■ EXERCISE ■
Go through the listing and pick out each line with the word "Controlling" in it.

■ RAW DATA ■
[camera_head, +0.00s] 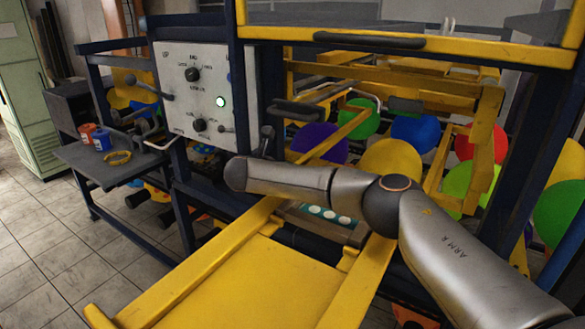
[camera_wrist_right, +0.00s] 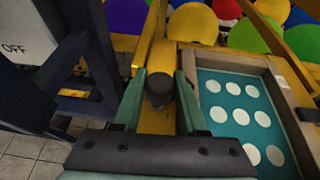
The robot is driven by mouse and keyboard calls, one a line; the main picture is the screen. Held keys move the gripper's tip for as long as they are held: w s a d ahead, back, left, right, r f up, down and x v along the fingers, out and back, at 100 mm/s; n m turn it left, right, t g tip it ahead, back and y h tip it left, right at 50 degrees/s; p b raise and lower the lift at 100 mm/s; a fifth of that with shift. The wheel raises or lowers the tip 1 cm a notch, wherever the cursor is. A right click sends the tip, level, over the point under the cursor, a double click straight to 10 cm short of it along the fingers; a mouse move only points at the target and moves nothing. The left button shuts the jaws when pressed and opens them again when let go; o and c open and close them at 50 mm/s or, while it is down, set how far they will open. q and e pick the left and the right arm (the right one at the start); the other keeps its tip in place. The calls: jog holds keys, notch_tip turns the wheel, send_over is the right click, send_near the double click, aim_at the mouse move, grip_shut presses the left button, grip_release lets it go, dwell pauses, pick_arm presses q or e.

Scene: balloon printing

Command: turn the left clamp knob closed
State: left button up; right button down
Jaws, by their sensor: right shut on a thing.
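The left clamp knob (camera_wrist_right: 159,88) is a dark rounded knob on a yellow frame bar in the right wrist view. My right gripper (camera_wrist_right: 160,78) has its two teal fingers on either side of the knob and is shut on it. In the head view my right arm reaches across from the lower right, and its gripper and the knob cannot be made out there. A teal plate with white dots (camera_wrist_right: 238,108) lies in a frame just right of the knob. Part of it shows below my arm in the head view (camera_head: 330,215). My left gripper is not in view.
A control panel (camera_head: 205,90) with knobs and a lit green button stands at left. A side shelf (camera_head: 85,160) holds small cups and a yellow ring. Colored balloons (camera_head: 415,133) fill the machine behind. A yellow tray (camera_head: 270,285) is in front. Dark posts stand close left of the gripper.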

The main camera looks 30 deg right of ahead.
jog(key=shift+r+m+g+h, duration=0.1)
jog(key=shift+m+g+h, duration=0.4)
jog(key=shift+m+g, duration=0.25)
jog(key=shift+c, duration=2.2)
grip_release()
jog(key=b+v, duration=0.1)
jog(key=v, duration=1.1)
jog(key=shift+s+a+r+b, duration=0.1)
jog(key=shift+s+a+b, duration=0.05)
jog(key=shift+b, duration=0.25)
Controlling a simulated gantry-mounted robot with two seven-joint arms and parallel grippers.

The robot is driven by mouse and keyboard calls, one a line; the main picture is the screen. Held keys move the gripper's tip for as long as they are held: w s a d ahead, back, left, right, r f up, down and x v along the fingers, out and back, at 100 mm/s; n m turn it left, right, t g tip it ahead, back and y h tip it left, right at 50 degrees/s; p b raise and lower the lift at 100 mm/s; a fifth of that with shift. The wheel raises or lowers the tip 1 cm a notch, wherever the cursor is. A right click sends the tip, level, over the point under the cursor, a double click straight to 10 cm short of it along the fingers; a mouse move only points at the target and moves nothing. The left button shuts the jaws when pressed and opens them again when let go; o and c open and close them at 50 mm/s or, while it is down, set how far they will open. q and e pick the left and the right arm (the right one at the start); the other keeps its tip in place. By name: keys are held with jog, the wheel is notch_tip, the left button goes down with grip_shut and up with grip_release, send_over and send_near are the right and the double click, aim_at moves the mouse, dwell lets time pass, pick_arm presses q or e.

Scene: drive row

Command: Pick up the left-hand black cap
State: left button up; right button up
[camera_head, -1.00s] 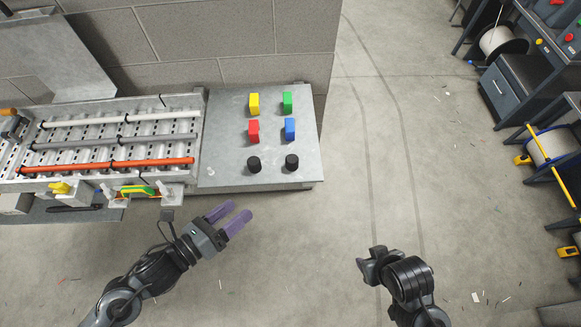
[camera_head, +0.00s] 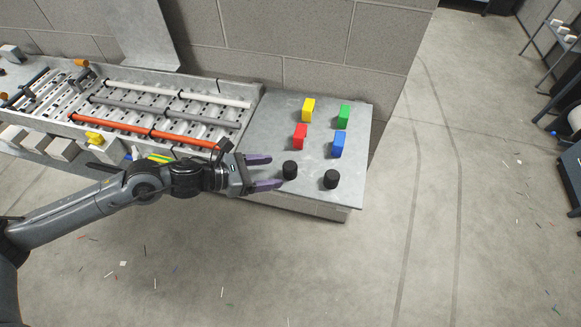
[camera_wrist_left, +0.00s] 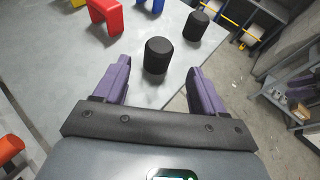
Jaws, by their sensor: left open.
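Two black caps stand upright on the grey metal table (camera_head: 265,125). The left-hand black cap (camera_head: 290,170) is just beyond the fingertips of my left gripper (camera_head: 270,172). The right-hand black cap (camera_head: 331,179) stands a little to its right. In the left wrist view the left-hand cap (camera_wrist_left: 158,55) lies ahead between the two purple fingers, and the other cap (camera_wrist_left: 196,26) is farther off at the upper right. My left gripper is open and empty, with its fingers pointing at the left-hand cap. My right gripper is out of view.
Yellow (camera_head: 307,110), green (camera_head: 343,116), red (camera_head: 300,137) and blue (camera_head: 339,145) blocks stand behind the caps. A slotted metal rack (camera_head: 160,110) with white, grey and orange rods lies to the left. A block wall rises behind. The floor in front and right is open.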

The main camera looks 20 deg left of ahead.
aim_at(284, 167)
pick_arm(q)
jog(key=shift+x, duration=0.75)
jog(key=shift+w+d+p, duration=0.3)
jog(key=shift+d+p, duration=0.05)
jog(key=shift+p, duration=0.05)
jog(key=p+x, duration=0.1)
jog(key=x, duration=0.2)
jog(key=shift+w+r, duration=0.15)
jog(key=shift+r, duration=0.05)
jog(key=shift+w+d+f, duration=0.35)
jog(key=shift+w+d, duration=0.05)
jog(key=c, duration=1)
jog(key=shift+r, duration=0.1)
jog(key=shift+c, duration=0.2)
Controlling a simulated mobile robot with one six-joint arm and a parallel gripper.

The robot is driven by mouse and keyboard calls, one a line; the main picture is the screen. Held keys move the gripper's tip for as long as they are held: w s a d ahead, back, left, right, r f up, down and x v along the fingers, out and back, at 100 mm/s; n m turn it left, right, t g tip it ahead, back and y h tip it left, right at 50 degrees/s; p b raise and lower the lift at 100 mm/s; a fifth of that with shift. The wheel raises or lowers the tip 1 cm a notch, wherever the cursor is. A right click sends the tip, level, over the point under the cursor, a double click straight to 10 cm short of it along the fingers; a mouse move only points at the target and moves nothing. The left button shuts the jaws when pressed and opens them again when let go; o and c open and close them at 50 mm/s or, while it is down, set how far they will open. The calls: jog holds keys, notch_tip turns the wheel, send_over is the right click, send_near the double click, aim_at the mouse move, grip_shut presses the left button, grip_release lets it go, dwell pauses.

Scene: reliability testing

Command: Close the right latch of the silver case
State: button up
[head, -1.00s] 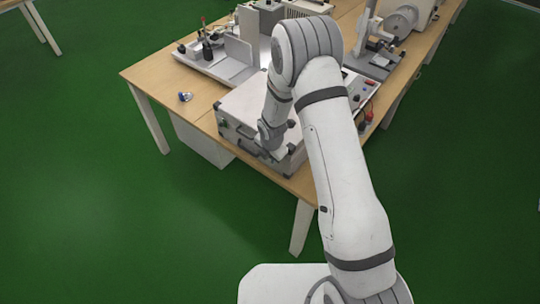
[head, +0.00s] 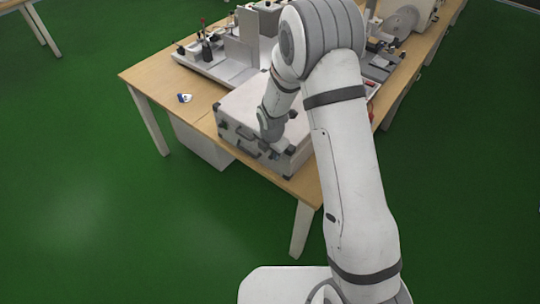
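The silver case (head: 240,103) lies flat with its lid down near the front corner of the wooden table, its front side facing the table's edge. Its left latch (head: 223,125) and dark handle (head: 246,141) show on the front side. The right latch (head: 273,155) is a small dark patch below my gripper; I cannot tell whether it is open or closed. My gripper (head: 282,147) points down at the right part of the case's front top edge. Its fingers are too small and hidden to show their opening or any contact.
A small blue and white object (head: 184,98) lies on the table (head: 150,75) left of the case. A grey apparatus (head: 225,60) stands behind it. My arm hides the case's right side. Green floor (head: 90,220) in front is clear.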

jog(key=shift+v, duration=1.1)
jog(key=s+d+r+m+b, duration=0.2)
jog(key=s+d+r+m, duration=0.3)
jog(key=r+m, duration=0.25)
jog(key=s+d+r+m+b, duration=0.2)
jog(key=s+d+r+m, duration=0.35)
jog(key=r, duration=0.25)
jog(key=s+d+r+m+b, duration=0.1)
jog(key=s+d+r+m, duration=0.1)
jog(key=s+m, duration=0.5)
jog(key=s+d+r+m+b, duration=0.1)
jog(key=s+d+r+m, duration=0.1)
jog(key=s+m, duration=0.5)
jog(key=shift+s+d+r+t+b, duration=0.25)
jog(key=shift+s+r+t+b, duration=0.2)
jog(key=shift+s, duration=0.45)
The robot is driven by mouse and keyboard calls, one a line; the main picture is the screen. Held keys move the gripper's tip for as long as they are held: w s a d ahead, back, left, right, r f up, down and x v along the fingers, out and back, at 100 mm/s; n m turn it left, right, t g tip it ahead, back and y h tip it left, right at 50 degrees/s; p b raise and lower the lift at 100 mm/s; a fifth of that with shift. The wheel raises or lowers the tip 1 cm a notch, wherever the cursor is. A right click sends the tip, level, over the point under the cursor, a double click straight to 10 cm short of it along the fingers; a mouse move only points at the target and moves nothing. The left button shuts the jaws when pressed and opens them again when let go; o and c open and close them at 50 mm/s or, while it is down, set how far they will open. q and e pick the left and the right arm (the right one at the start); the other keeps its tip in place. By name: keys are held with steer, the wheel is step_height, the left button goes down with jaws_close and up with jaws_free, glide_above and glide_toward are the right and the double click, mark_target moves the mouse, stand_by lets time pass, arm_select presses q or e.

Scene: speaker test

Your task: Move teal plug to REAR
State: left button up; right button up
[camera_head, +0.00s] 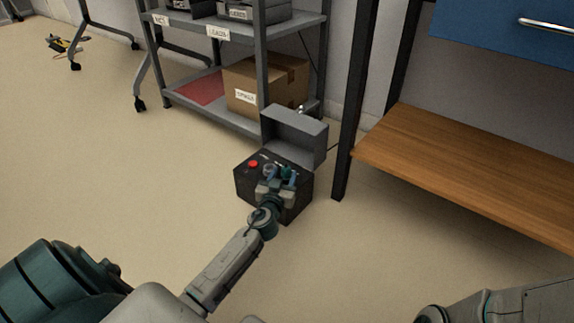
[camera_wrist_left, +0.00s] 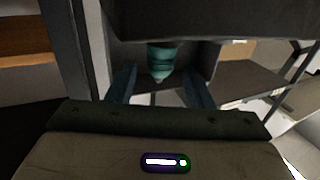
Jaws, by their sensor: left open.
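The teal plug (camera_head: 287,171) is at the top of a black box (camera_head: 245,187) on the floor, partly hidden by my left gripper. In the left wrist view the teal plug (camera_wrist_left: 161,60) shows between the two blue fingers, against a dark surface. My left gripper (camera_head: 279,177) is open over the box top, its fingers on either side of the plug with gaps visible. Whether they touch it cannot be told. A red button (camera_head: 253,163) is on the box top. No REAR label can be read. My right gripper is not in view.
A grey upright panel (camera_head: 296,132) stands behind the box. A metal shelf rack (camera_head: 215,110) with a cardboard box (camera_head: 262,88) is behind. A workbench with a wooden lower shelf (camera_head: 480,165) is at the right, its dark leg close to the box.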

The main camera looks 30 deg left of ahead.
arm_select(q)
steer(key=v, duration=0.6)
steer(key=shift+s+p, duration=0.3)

■ SOLUTION TO THIS EXERCISE ■
Controlling a simulated gantry-mounted robot with two seven-joint arms and parallel grippers.
Controlling a simulated mobile robot with one six-joint arm and a parallel gripper.

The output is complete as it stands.